Indeed, it might damn Bush more surely than it damns Clinton. The 4 percent economic growth Bush promised can't be found during Obama's presidency, but it also can't be found under either of the presidencies run by a man named Bush. Instead, the last time America saw 4 percent growth was under Bill Clinton — and as my colleague Matt Yglesias writes, "his services as an adviser are already spoken for."
Perhaps Bush could try to argue that the Clinton boom was partially the result of President George H. W. Bush's deficit reduction. There's a good case to be made that that's true — but H. W. Bush was only able to reduce the deficit so sharply by raising taxes, and there's little chance Jeb Bush will endorse that stratagem.
Bush wants to force Hillary Clinton to defend Barack Obama's record, but she has the advantage — particularly on domestic policy — of being more closely connected to Bill Clinton's. Meanwhile, Bush's demands that Clinton answer for past presidencies will ensure that he is held to the same standard — and at the moment, he doesn't have good answers.

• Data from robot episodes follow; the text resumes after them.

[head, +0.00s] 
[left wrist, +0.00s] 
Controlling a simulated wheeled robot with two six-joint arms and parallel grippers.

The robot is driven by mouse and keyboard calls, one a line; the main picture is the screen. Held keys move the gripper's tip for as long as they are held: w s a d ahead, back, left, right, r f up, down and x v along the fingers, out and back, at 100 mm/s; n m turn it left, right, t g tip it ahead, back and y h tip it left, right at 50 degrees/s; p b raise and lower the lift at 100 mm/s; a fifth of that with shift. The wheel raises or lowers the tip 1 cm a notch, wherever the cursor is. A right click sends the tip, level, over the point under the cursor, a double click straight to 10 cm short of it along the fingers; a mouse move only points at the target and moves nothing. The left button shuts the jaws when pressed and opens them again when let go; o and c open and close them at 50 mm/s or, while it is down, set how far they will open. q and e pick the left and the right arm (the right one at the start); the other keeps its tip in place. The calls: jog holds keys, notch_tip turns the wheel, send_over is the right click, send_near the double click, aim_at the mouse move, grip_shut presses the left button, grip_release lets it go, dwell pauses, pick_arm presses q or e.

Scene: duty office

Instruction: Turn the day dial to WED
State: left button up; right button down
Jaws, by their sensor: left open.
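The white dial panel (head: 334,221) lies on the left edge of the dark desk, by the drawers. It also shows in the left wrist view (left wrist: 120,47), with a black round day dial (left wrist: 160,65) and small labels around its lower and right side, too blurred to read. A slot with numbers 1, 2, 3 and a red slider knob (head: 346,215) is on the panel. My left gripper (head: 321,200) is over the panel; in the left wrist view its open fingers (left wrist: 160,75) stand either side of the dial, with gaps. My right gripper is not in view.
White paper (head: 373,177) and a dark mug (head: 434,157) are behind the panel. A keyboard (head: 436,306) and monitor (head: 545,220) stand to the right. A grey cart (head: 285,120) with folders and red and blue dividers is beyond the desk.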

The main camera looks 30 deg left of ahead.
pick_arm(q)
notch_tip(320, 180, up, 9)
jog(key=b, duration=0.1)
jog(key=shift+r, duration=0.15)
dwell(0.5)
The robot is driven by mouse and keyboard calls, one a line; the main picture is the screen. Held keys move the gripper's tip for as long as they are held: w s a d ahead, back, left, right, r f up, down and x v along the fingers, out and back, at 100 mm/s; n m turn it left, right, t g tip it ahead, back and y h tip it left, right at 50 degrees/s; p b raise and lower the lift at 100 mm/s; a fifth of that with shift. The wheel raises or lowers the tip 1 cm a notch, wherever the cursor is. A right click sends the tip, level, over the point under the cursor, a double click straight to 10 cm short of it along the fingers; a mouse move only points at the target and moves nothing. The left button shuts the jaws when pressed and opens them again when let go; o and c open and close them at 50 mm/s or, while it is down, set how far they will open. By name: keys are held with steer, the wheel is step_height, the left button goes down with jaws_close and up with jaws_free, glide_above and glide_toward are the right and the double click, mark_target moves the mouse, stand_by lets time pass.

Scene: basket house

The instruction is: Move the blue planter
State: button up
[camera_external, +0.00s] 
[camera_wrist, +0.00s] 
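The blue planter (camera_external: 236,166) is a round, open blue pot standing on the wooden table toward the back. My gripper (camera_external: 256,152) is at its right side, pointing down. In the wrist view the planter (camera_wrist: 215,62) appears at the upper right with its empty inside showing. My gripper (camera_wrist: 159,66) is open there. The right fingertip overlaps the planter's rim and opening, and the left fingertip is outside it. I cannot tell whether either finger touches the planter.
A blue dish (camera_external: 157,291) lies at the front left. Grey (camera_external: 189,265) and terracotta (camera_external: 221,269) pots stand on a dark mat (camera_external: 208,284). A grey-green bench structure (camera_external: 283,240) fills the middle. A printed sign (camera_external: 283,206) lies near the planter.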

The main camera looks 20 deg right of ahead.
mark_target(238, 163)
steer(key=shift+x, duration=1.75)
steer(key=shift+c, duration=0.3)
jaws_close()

I don't mean to be too hard on Bush. His speech was well-written and well-delivered. It was particularly affecting when, toward the end, Bush said, "I intend to let everyone hear my message, including the many who can express their love of country in a different language," and then transitioned into fluent Spanish. And when Bush was interrupted by an immigration protestor, he said what the Republican Party needs Hispanic voters to believe: that he would pass immigration reform.
But for that reason, Bush's speech had the unintended effect of making me more bullish on Marco Rubio, who brings many of Bush's political strengths but is free of his most serious weakness.